The society provides inputs to the business and accepts its output. Naturally the business owes
everything to the society. Corporate Social Responsibility denotes organizations’ willingness to
take responsibility and accountability for the effects of their activities and decisions. It is concerned
with how companies manage the business processes to produce an overall positive impact on
society. This study aimed at investigating the relationship between corporate social responsibility
and profitability of commercial banks in Kenya. The objectives of this study were to establish the
effect of; financial literacy, employee volunteering in community activities, improving community
health and supporting education to the community on the profitability of listed Commercial Banks
in Kenya. This study engaged a descriptive research design rich in survey. The target population
was 43 commercial banks in Kenya. The study used proportionate stratified sampling method with
a sample size of 39 commercial banks categorized in three strata: local private, local public and
foreign commercial banks. Primary data was collected using questionnaires and secondary data
obtained from the bank’s annual financial reports. Chi Square test was done to identify the
association between the dependent and independent variable.
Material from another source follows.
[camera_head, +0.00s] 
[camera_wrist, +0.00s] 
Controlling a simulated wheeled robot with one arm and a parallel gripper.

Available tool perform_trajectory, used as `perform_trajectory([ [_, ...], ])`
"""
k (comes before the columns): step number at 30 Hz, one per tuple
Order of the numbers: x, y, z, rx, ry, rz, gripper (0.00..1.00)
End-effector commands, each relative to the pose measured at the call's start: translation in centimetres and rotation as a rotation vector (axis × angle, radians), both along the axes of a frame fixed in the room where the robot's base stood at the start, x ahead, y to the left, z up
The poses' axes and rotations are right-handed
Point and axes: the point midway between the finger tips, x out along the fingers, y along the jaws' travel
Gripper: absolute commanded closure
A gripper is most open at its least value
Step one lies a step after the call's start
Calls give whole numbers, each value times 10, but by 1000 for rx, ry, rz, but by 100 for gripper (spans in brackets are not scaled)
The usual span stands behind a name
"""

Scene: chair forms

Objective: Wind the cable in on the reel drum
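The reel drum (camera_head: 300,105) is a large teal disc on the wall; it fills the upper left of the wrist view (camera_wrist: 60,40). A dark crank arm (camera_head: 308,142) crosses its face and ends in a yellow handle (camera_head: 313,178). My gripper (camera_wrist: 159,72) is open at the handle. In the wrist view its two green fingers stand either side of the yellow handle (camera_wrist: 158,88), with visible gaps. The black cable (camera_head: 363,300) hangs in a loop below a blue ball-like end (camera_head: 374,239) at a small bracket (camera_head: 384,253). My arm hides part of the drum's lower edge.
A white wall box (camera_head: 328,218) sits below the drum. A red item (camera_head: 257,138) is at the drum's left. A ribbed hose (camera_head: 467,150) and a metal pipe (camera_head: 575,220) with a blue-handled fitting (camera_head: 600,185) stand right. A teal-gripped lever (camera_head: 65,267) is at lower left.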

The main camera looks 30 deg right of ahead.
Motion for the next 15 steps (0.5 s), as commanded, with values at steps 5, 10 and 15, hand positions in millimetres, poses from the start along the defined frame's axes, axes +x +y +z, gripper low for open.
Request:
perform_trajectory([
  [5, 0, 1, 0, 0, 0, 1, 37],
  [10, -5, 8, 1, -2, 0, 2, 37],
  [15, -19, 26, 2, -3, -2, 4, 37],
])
The study findings revealed that at
95% level of precision, employee volunteering, community health programs, supporting education
and financial literacy programs have significant influence on the profitability of commercial banks
in Kenya. Further, the perception of the respondents on the relationship between community health,
employee volunteering, financial literacy and profitability contributes to the banks’ profitability by
chance and has no direct correlation with the banks’ profitability.